Extract every line that contains the word "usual".
Begin
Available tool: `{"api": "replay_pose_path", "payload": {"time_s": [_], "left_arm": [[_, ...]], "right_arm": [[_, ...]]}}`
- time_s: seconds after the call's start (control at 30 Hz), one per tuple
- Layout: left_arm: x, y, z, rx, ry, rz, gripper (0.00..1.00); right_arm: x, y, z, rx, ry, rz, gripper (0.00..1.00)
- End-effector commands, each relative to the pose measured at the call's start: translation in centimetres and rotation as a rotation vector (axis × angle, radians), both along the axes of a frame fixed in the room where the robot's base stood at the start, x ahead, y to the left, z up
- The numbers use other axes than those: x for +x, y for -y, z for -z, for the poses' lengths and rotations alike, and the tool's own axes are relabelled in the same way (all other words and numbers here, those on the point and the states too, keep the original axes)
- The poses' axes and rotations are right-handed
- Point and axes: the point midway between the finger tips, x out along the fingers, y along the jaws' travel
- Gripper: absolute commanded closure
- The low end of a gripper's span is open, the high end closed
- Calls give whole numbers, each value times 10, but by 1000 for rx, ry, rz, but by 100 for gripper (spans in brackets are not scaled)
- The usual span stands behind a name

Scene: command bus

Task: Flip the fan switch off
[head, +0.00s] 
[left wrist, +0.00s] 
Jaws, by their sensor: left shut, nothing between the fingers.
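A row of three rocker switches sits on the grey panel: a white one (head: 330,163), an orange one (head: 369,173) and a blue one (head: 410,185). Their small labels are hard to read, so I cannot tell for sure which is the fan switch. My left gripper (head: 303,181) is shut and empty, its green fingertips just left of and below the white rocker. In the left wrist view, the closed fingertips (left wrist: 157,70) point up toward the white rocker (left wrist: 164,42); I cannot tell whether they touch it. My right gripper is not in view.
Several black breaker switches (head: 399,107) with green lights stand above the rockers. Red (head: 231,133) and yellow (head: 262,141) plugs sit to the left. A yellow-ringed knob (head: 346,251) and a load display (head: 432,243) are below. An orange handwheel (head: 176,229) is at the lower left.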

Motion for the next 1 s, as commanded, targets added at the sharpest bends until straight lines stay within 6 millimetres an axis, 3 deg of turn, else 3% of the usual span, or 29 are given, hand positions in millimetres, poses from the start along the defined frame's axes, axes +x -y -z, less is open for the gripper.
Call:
End
* Answer to this exercise:
- The usual span stands behind a name
Motion for the next 1 s, as commanded, targets added at the sharpest bends until straight lines stay within 6 millimetres an axis, 3 deg of turn, else 3% of the usual span, or 29 are given, hand positions in millimetres, poses from the start along the defined frame's axes, axes +x -y -z, less is open for the gripper.

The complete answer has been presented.